### Stated exercise
Transcribe each line of the material as it is, and drop any picture.

╔══

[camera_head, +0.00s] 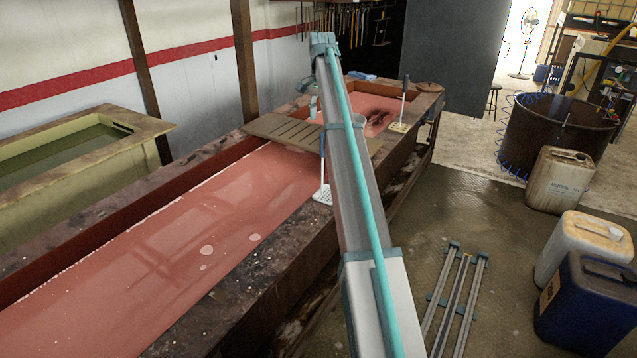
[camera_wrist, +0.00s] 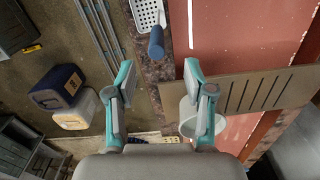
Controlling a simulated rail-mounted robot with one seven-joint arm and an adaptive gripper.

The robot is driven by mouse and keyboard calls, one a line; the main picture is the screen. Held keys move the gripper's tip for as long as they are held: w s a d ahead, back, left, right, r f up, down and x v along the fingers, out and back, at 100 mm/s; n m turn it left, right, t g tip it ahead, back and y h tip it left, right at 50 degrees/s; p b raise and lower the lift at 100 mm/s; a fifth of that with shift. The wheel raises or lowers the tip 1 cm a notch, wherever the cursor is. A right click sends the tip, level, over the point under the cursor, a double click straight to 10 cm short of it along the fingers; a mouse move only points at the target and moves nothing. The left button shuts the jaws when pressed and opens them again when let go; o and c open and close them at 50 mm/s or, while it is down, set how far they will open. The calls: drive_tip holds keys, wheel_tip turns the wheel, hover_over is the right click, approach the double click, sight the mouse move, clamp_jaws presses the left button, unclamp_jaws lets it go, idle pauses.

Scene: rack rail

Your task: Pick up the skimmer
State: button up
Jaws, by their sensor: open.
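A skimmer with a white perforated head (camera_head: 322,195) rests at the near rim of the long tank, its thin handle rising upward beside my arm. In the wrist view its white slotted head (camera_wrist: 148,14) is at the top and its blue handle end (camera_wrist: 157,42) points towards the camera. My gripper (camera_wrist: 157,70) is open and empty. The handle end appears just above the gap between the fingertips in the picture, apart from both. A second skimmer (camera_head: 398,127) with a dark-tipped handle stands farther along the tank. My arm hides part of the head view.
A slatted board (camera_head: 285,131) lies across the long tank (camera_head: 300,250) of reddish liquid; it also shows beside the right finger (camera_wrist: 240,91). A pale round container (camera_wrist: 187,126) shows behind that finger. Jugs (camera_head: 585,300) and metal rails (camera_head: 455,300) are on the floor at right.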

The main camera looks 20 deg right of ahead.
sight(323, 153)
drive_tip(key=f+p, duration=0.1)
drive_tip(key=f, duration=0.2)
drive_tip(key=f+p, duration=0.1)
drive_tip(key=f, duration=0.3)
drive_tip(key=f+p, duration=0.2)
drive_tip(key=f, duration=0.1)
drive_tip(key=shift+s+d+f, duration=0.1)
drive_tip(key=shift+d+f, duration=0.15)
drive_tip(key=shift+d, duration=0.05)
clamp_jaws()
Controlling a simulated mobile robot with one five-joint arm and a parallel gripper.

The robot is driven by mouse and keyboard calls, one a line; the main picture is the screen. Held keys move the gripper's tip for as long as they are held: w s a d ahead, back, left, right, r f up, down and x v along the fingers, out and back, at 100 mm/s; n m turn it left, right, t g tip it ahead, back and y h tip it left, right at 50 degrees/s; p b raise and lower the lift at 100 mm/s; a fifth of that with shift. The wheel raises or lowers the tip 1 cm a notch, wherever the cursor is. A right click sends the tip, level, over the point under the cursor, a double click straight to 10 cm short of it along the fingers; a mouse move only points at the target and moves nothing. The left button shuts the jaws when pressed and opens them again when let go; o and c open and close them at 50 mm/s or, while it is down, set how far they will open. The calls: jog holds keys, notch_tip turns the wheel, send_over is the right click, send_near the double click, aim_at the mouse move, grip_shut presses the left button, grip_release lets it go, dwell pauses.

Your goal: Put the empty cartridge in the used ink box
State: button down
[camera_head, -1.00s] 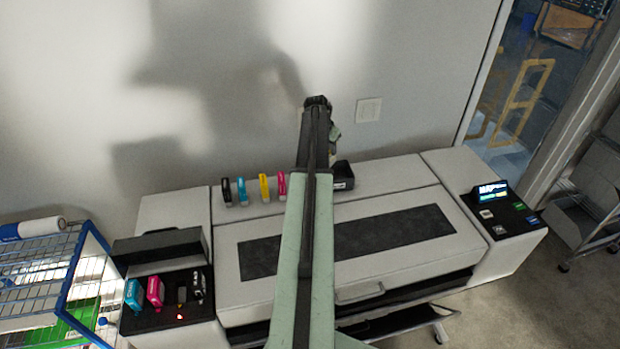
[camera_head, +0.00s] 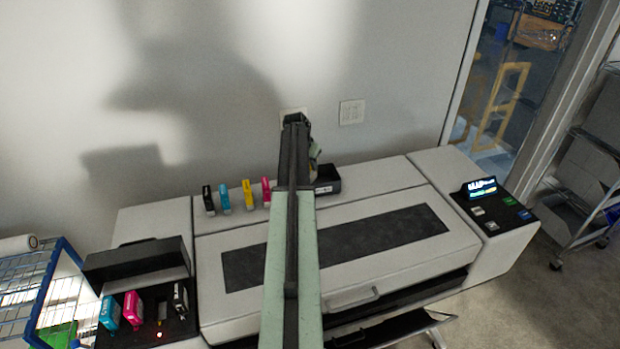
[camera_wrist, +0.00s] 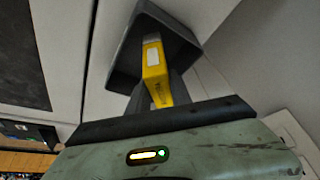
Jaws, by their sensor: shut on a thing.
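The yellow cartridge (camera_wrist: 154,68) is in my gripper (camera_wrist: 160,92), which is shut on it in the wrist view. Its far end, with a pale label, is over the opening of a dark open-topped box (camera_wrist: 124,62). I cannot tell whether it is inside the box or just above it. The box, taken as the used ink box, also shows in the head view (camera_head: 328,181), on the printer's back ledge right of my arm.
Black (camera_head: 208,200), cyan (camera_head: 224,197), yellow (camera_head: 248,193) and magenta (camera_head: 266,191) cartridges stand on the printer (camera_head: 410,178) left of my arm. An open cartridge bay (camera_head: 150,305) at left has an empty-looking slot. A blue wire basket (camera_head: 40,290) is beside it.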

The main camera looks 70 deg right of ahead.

╚══

### Answer to this problem
[camera_head, +0.00s] 
[camera_wrist, +0.00s] 
Controlling a simulated rail-mounted robot with one seven-joint arm and an adaptive gripper.

The robot is driven by mouse and keyboard calls, one a line; the main picture is the screen. Held keys move the gripper's tip for as long as they are held: w s a d ahead, back, left, right, r f up, down and x v along the fingers, out and back, at 100 mm/s; n m turn it left, right, t g tip it ahead, back and y h tip it left, right at 50 degrees/s; p b raise and lower the lift at 100 mm/s; a fifth of that with shift. The wheel raises or lowers the tip 1 cm a notch, wherever the cursor is. A right click sends the tip, level, over the point under the cursor, a double click straight to 10 cm short of it along the fingers; a mouse move only points at the target and moves nothing. The left button shuts the jaws when pressed and opens them again when let go; o and c open and close them at 50 mm/s or, while it is down, set how far they will open. The calls: drive_tip holds keys, wheel_tip turns the wheel, hover_over is the right click, approach the double click, sight the mouse move, clamp_jaws presses the left button, unclamp_jaws lets it go, idle pauses.

Scene: rack rail

Your task: Pick up the skimmer
State: button up
Jaws, by their sensor: open.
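A skimmer with a white perforated head (camera_head: 322,195) rests at the near rim of the long tank, its thin handle rising upward beside my arm. In the wrist view its white slotted head (camera_wrist: 148,14) is at the top and its blue handle end (camera_wrist: 157,42) points towards the camera. My gripper (camera_wrist: 157,70) is open and empty. The handle end appears just above the gap between the fingertips in the picture, apart from both. A second skimmer (camera_head: 398,127) with a dark-tipped handle stands farther along the tank. My arm hides part of the head view.
A slatted board (camera_head: 285,131) lies across the long tank (camera_head: 300,250) of reddish liquid; it also shows beside the right finger (camera_wrist: 240,91). A pale round container (camera_wrist: 187,126) shows behind that finger. Jugs (camera_head: 585,300) and metal rails (camera_head: 455,300) are on the floor at right.

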The main camera looks 20 deg right of ahead.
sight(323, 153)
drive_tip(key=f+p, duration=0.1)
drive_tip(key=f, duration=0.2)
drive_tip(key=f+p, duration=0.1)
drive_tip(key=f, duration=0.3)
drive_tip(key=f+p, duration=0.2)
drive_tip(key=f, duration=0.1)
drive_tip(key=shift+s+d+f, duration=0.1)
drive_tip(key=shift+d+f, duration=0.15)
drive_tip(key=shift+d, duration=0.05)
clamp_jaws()
Controlling a simulated mobile robot with one five-joint arm and a parallel gripper.

The robot is driven by mouse and keyboard calls, one a line; the main picture is the screen. Held keys move the gripper's tip for as long as they are held: w s a d ahead, back, left, right, r f up, down and x v along the fingers, out and back, at 100 mm/s; n m turn it left, right, t g tip it ahead, back and y h tip it left, right at 50 degrees/s; p b raise and lower the lift at 100 mm/s; a fifth of that with shift. The wheel raises or lowers the tip 1 cm a notch, wherever the cursor is. A right click sends the tip, level, over the point under the cursor, a double click straight to 10 cm short of it along the fingers; a mouse move only points at the target and moves nothing. The left button shuts the jaws when pressed and opens them again when let go; o and c open and close them at 50 mm/s or, while it is down, set how far they will open. The calls: jog holds keys, notch_tip turns the wheel, send_over is the right click, send_near the double click, aim_at the mouse move, grip_shut presses the left button, grip_release lets it go, dwell pauses.

Your goal: Put the empty cartridge in the used ink box
State: button down
[camera_head, -1.00s] 
[camera_head, +0.00s] 
[camera_wrist, +0.00s] 
Jaws, by their sensor: shut on a thing.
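The yellow cartridge (camera_wrist: 154,68) is in my gripper (camera_wrist: 160,92), which is shut on it in the wrist view. Its far end, with a pale label, is over the opening of a dark open-topped box (camera_wrist: 124,62). I cannot tell whether it is inside the box or just above it. The box, taken as the used ink box, also shows in the head view (camera_head: 328,181), on the printer's back ledge right of my arm.
Black (camera_head: 208,200), cyan (camera_head: 224,197), yellow (camera_head: 248,193) and magenta (camera_head: 266,191) cartridges stand on the printer (camera_head: 410,178) left of my arm. An open cartridge bay (camera_head: 150,305) at left has an empty-looking slot. A blue wire basket (camera_head: 40,290) is beside it.

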The main camera looks 70 deg right of ahead.

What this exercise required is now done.